From the entries below, work out the number of lines that hold the word "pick", and give that number alone.

* Start *

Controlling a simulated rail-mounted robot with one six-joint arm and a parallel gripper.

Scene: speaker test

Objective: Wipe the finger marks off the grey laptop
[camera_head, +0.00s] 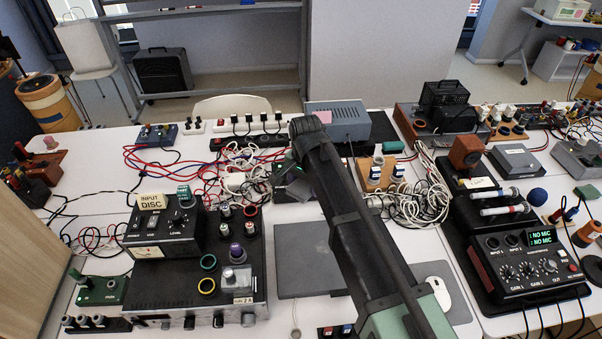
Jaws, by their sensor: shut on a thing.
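A flat, dark grey slab (298,262) lies on the white table at the centre, left of my arm. It may be the grey laptop, closed, but I cannot tell for sure. My arm crosses over its right part and hides some of it. No finger marks can be made out on it at this size. My arm rises from the bottom right to a dark rounded joint above the back of the table. No wiping cloth can be told apart.
An INPUT DISC box (160,232) stands left of the slab, beside a knobbed panel. A white mouse (438,290) lies to the right. White cables (425,195) are bunched behind it. A NO MIC mixer (525,265) stands further right. A grey box (338,118) stands behind.

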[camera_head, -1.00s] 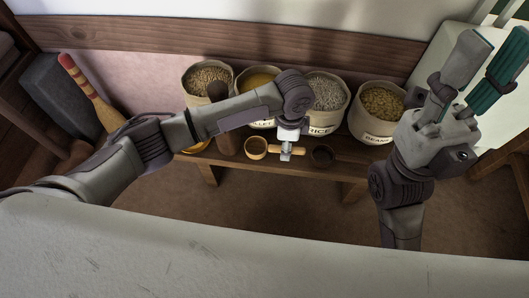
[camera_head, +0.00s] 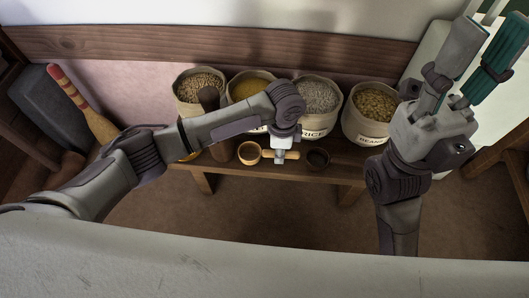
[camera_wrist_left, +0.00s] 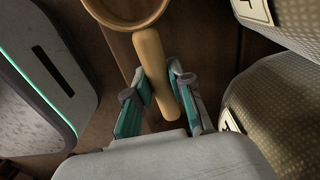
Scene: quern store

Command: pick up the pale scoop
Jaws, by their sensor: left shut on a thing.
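The pale scoop (camera_head: 249,153) has a round wooden bowl and a straight handle, and it is at the front of the low bench (camera_head: 225,168). My left gripper (camera_head: 281,155) is over it, shut on the handle. In the left wrist view, the scoop's handle (camera_wrist_left: 150,52) runs between the teal fingers of my left gripper (camera_wrist_left: 158,72), and part of the bowl shows at the top edge. I cannot tell any gap between scoop and bench. My right gripper (camera_head: 481,50) is raised at the right, its fingers spread, empty.
The floor in front is clear.

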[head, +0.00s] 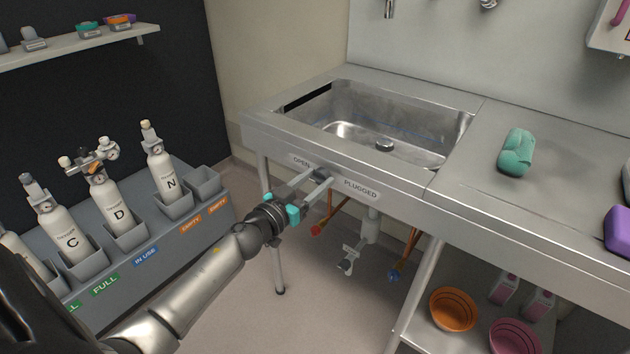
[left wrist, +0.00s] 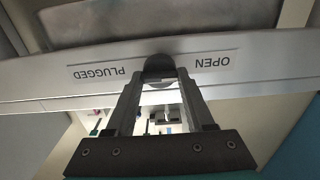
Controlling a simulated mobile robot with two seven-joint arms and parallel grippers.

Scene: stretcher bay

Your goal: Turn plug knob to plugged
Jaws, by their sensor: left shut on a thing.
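The plug knob (head: 321,174) is a small dark knob on the front edge of the steel sink, between the printed words OPEN (head: 301,161) and PLUGGED (head: 360,189). My left gripper (head: 318,183) reaches it from the front and is shut on it. In the left wrist view the dark round knob (left wrist: 159,66) sits between the fingertips of the gripper (left wrist: 160,75), with the labels upside down on either side. Which way the knob points cannot be told. The plug (head: 384,145) stands in the basin (head: 345,118). My right gripper is not in view.
A grey rack (head: 150,245) with several gas cylinders stands at the left. A green sponge-like item (head: 516,152) and a purple item (head: 619,230) lie on the drainboard. Taps and pipes (head: 347,258) hang under the sink. An orange bowl (head: 452,310) is on the lower shelf.

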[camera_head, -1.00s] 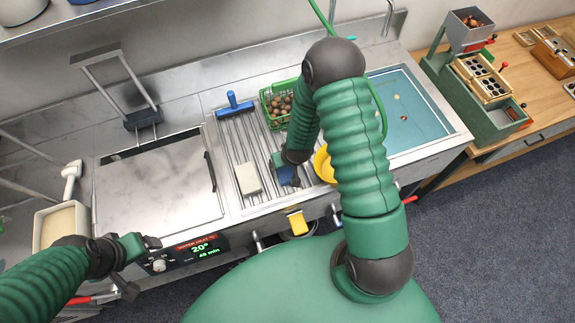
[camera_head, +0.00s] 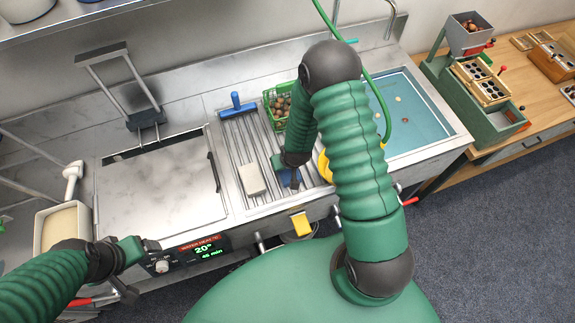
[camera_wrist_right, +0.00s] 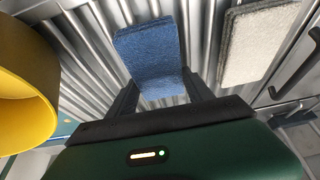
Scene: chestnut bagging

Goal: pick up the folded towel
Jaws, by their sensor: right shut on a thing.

* End *

**RESPONSE**.
2